** BEGIN **

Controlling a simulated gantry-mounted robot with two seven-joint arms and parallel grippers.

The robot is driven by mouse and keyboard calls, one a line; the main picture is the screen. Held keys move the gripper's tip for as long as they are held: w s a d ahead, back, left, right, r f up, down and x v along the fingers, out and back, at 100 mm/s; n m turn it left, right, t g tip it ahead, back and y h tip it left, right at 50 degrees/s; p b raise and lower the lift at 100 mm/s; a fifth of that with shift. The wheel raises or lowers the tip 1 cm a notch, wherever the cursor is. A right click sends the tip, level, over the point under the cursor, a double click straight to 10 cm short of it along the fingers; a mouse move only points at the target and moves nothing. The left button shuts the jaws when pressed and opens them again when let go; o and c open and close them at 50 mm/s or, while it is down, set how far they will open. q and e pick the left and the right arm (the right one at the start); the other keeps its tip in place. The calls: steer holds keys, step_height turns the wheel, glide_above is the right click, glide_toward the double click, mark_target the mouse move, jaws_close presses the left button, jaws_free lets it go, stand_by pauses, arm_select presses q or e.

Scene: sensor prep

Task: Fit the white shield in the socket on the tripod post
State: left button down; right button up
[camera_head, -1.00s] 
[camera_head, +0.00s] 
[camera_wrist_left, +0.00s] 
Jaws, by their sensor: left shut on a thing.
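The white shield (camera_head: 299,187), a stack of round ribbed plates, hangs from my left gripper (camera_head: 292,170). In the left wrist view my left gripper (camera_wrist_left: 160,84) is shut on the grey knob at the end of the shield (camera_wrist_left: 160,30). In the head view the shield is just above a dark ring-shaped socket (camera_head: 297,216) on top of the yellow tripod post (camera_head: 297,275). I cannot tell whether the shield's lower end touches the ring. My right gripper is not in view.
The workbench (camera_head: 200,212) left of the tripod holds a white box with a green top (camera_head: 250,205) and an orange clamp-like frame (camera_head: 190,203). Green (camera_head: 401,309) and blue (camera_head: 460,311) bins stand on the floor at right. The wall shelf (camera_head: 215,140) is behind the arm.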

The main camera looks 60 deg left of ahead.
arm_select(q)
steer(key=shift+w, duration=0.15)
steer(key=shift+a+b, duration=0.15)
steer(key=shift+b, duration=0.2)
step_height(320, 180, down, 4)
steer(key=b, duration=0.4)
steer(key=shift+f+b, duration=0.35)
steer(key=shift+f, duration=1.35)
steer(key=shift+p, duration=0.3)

** END **

#### [Instruction]
Return exactly the lines of the data, and only those, from the line with "Task: Fit the" through the last line, inclusive.

#### [Task result]
Task: Fit the white shield in the socket on the tripod post
State: left button down; right button up
[camera_head, -1.00s] 
[camera_head, +0.00s] 
[camera_wrist_left, +0.00s] 
Jaws, by their sensor: left shut on a thing.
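The white shield (camera_head: 299,187), a stack of round ribbed plates, hangs from my left gripper (camera_head: 292,170). In the left wrist view my left gripper (camera_wrist_left: 160,84) is shut on the grey knob at the end of the shield (camera_wrist_left: 160,30). In the head view the shield is just above a dark ring-shaped socket (camera_head: 297,216) on top of the yellow tripod post (camera_head: 297,275). I cannot tell whether the shield's lower end touches the ring. My right gripper is not in view.
The workbench (camera_head: 200,212) left of the tripod holds a white box with a green top (camera_head: 250,205) and an orange clamp-like frame (camera_head: 190,203). Green (camera_head: 401,309) and blue (camera_head: 460,311) bins stand on the floor at right. The wall shelf (camera_head: 215,140) is behind the arm.

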The main camera looks 60 deg left of ahead.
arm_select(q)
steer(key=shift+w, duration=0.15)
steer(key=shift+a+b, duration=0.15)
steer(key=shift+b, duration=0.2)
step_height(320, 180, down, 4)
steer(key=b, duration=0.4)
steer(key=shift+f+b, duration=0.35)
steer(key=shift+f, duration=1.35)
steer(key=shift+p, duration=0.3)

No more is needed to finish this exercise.